In an interview, Councilwoman Libby Schaaf, who voted late last week to move forward with Reid and De La Fuente’s proposal, repeated the same argument that they have used for enacting a curfew in Oakland. Schaaf said she does not view a curfew as a panacea for Oakland’s crime problems, but as another weapon that police officers need in their arsenal. “I’m open to trying this as a tool,” she said. The councilwoman, however, appeared to be unaware that Oakland’s youth crime has dropped dramatically since the late-1990s.

To be fair, Schaaf and other Oakland politicians have been under pressure to address this year’s crime spike.
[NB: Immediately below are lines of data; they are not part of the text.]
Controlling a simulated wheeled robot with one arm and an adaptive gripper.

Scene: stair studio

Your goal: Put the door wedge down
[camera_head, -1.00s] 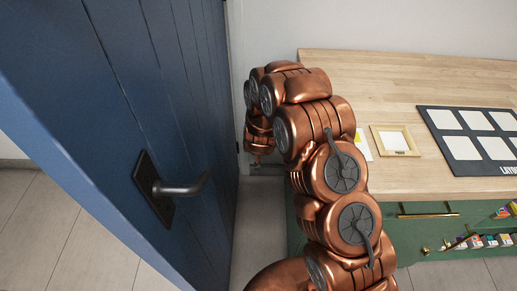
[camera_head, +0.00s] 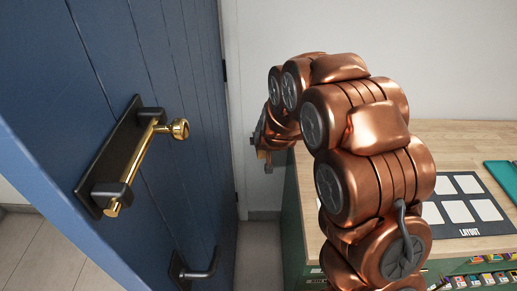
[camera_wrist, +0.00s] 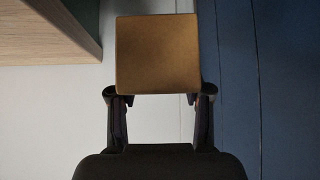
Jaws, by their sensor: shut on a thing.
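The door wedge (camera_wrist: 158,55) shows in the wrist view as a tan-brown block with a square face. My gripper (camera_wrist: 159,97) is shut on it, with one dark finger on each side. The wedge is held in the air, and the pale floor shows behind it. In the head view my gripper (camera_head: 264,158) is at the far end of my copper arm, between the blue door and the wooden desk. There the wedge is small and mostly hidden, so I cannot make out its shape.
A blue door (camera_head: 190,110) with a brass bolt (camera_head: 140,155) and a dark lever handle (camera_head: 200,270) stands on the left. A wooden-topped desk (camera_head: 450,135) with a dark layout board (camera_head: 470,231) stands on the right. A narrow strip of floor (camera_head: 258,250) lies between them.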

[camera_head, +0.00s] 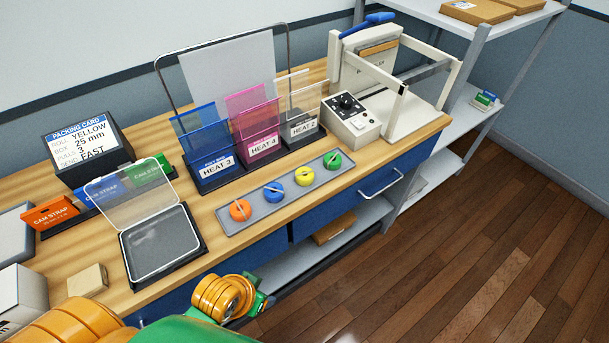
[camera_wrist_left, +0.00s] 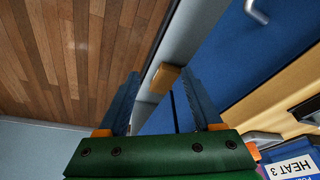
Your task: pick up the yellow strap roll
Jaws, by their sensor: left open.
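The yellow strap roll (camera_head: 304,177) lies in the grey tray (camera_head: 228,226) on the wooden bench, between the blue roll (camera_head: 274,192) and the green roll (camera_head: 332,161). An orange roll (camera_head: 240,210) lies at the tray's left end. My left arm comes in from the bottom left. My left gripper (camera_head: 264,303) is low in front of the bench, below and apart from the tray. In the left wrist view its two fingers (camera_wrist_left: 160,102) stand apart with nothing held. My right gripper is not in view.
A clear-lidded case (camera_head: 160,244) stands left of the tray. Card holders labelled HEAT (camera_head: 262,148) stand behind it, and a dial machine (camera_head: 350,120) at the right. The packing card (camera_head: 78,140) reads YELLOW. Blue drawers with a handle (camera_head: 382,184) front the bench.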

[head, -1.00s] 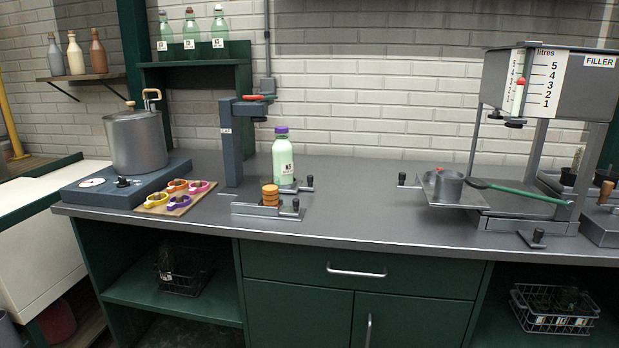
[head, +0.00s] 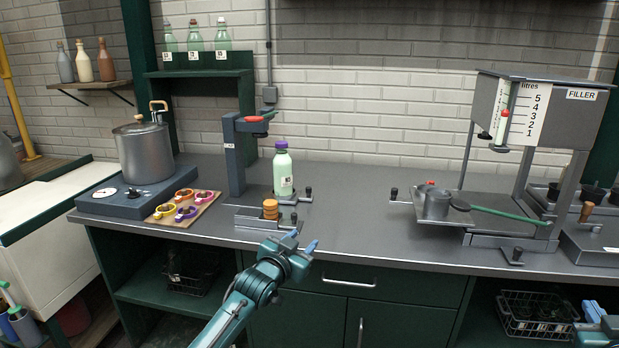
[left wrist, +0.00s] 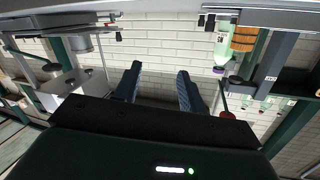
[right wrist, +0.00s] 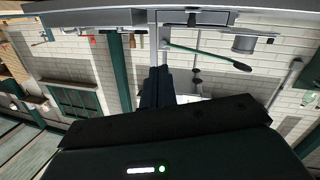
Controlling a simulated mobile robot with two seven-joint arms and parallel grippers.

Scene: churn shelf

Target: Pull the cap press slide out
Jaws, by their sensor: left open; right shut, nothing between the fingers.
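The cap press (head: 236,165) is a grey-blue post with a red-handled head on the counter. A bottle of pale green liquid with a purple top (head: 283,172) stands upright at its right. A low slide plate (head: 290,200) with a black knob (head: 308,191) is at the bottle's foot. My left gripper (head: 303,241) is open and empty, in front of the counter edge below the press; the bottle (left wrist: 222,45) shows inverted in the left wrist view. My right gripper (head: 592,312) is shut and empty at lower right.
A pot (head: 146,152) on a blue-grey base and a board of coloured rings (head: 183,207) stand left of the press. The filler (head: 545,110), with a metal cup (head: 432,202) on its plate, stands at the right. The counter (head: 350,205) between press and filler is clear.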

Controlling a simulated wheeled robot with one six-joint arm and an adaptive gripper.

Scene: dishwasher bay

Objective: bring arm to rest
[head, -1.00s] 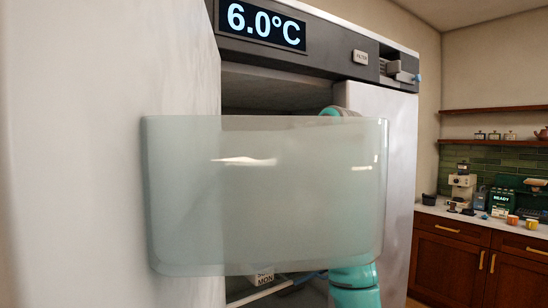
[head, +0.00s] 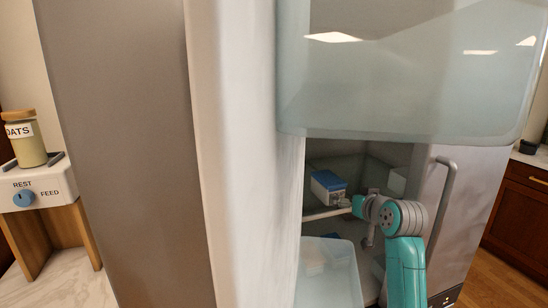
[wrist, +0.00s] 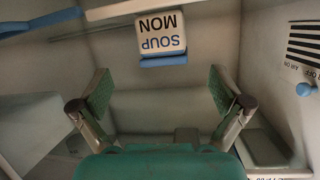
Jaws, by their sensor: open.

The Oakland Tribune editorial board and some East Bay newspaper columnists have been calling for a youth curfew over the past few months, apparently without first analyzing whether curfews are effective or necessary (see “Why Curfews Don’t Work,” 9/7). Also, it should be noted that there isn’t a lot the council can do to combat crime — other than enact new laws or slash public services and direct more money to police.

In apparent recognition of how controversial a youth curfew could be, Schaaf, Reid, and De La Fuente are now attempting to soft-pedal it. Last week, Schaaf proposed calling it a “loitering” law. In truth, however, it’s a curfew plan patterned after curfews in other cities. It would make it illegal for teens under the age of eighteen to be out in public after 10 p.m. Sunday through Thursday, and after 11:30 p.m. on Friday and Saturday. Schaaf also is proposing a daytime curfew from 8:30 a.m. to 1:30 p.m. to deal with truants. The curfew proposal includes exemptions that, for example, allow youths to travel directly to and from their jobs. The proposal is scheduled to go before the full council on Tuesday evening, October 4.
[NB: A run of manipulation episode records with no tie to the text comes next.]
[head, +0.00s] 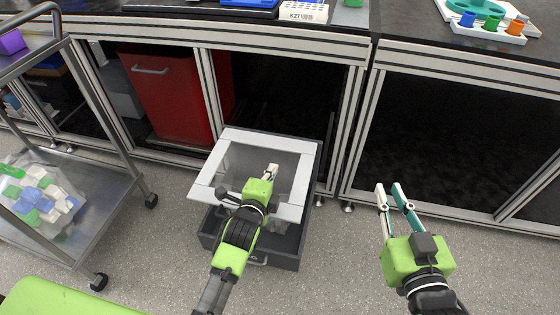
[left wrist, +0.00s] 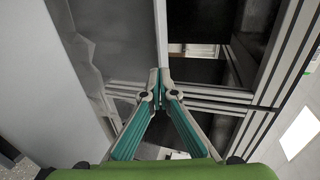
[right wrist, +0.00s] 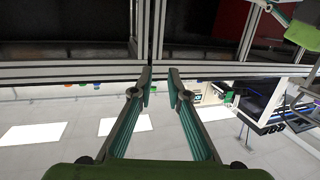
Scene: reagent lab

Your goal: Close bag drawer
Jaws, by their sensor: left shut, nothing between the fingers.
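A dark grey drawer unit (head: 316,165) stands under the bench in the head view. Its drawer (head: 285,251) is pulled out toward me, with a handle low on the front. A white frame with a grey middle (head: 228,137) lies over the unit; my left arm covers part of it and the drawer. My left gripper (head: 272,171) is shut and empty above the frame. Its fingertips meet in the left wrist view (left wrist: 159,76). My right gripper (head: 390,188) is open and empty, right of the unit and clear of it; its fingers stand apart in the right wrist view (right wrist: 160,76).
A metal cart (head: 105,205) with a bag of coloured pieces (head: 40,195) stands at the left. A red bin (head: 175,105) is under the bench. Bench frame posts (head: 357,125) rise right of the unit. The floor (head: 335,265) between my grippers is clear.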

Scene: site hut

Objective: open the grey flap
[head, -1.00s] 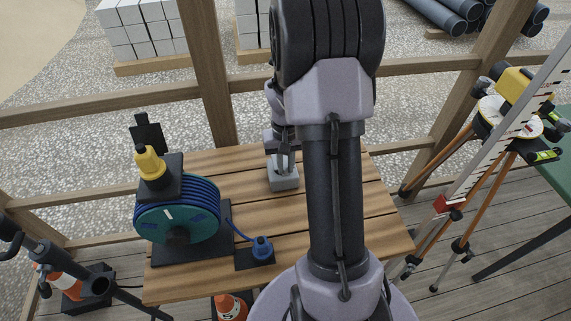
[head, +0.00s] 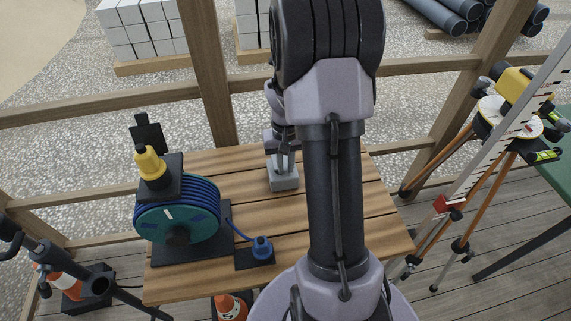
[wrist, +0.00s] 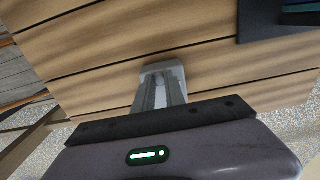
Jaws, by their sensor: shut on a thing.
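A small grey box (head: 285,184) sits on the wooden table, just left of my arm in the head view. My gripper (head: 284,163) points down at its top and is shut on a grey part there, which I take to be the grey flap. In the wrist view the pale grey piece (wrist: 163,72) shows at and between my fingers (wrist: 161,92). The fingers hide most of the flap, so its hinge and how far it stands open cannot be told.
A blue plug (head: 262,248) lies on a dark plate near the front. A tripod (head: 470,165) and levelling staff (head: 512,125) stand at right. Table boards around the box are clear.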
As of early this week, it was unclear whether there were enough votes to approve a youth curfew, but crime statistics show that such a law is unnecessary. From 1999 to 2008, youth crime declined at higher rate in Oakland than in any of the state’s eight largest cities. The next closest was San Francisco, which has a curfew, but has not enforced it since the 1990s. Youth crime in San Francisco declined 29.6 percent.

Fresno was next best with a 19.1 percent drop. It also has a curfew, but doesn’t strictly enforce it. From 2004 to 2008, Fresno police made an average of 25 arrests each year for curfew/city ordinance violations. By contrast, Long Beach, which strictly enforces its curfew, tallied 538 such arrests a year over the same time.

Youth crime is measured by the number of youths that are arrested each year. The reason is that the only way to know if a teen is responsible for a crime is if a teen is arrested for perpetrating that crime. While there’s no way to know for sure if lower juvenile arrest rates mean that juvenile crime itself has declined, too, arrest reports are the only statistical way to measure youth crime rates, and no other data exists to suggest that juvenile crime rates have increased.

In 2005 and 2006, Oakland reported a very low youth crime rate, because then Police Chief Wayne Tucker de-emphasized youth arrests in the city. As the Express reported at the time, Tucker viewed youth arrests as being financially inefficient. Arresting teens can take up a lot of valuable police time as officers have to wait for parents or guardians to come get the teens, or police must book them into Alameda County Juvenile Hall in San Leandro, where they are usually released quickly, unless they’ve committed a serious crime. In 2007, Tucker then changed the department’s policy on youth arrests back to what it had been prior to 2005, and the youth crime rate stabilized.

Likewise, enforcing curfews also can waste precious police resources. In 2009, OPD estimated that arresting a youth for violating a curfew could take up to sixty minutes of an officer’s time. Critics also note that curfews have led to racial profiling in other cities, and can further harm already strained relationships between youth of color and police.

Some proponents of youth curfews say OPD will be closely monitored, but the department has a troubled history of dealing with young people of color. Recent reports in a federal case revealed that Oakland police draw and point their weapons at people at an alarming rate. And last week, Oakland Police Chief Anthony Batts said that when he first arrived in Oakland in 2009, he was shocked to learn that officers often forced young male suspects to pull down their pants in public when being searched. Curfews, in short, have a strong potential downside, and no proven upside. Studies that take into account crime trends among adults and cities without curfews also show that there is no link between enacting a curfew and lowering crime.

In fact, youth crime has plummeted in Oakland while crime overall has shot up since the late-Nineties. The data also suggests that the city’s crime problem is being caused mostly by adults — not teens. From 1999 to 2008, violent crime jumped 37.4 percent in Oakland as youth crime went down 33.4 percent.

There is no argument that Oakland’s crime problem is out of control, but there also is no evidence that the problem is attributable to the city’s youth. In fact, it appears that the council may be on the verge of adopting a new law that would punish teens because the city’s leaders haven’t figured out how to address the crime epidemic being perpetrated by adults.